# Aim:
Leave the pictures out and retype the lines from the beginning through the line with "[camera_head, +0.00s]", both ends included.

# Information provided:
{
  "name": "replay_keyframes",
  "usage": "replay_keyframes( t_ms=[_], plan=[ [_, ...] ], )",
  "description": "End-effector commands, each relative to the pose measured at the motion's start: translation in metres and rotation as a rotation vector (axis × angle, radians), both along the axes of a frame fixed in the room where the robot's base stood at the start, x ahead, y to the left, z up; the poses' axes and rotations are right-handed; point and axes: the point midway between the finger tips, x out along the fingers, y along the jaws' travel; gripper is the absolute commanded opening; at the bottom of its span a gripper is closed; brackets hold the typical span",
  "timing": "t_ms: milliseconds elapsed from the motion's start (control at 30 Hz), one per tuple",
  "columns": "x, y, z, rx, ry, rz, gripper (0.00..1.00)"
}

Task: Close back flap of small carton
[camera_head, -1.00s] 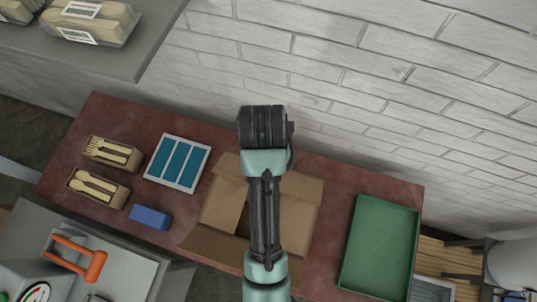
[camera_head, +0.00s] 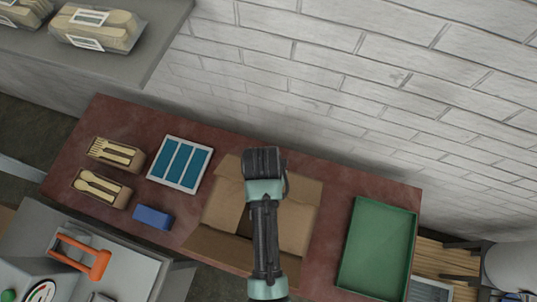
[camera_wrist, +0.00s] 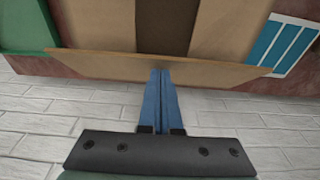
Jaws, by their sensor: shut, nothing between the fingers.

# The response:
{
  "name": "replay_keyframes",
  "usage": "replay_keyframes( t_ms=[_], plan=[ [_, ...] ], )",
  "description": "End-effector commands, each relative to the pose measured at the motion's start: translation in metres and rotation as a rotation vector (axis × angle, radians), both along the axes of a frame fixed in the room where the robot's base stood at the start, x ahead, y to the left, z up; the poses' axes and rotations are right-handed; point and axes: the point midway between the finger tips, x out along the fingers, y along the jaws' travel; gripper is the absolute commanded opening; at the bottom of its span a gripper is closed; brackets hold the typical span",
  "timing": "t_ms: milliseconds elapsed from the motion's start (control at 30 Hz), one per tuple",
  "columns": "x, y, z, rx, ry, rz, gripper (0.00..1.00)"
}

Task: Close back flap of small carton
[camera_head, -1.00s] 
[camera_head, +0.00s] 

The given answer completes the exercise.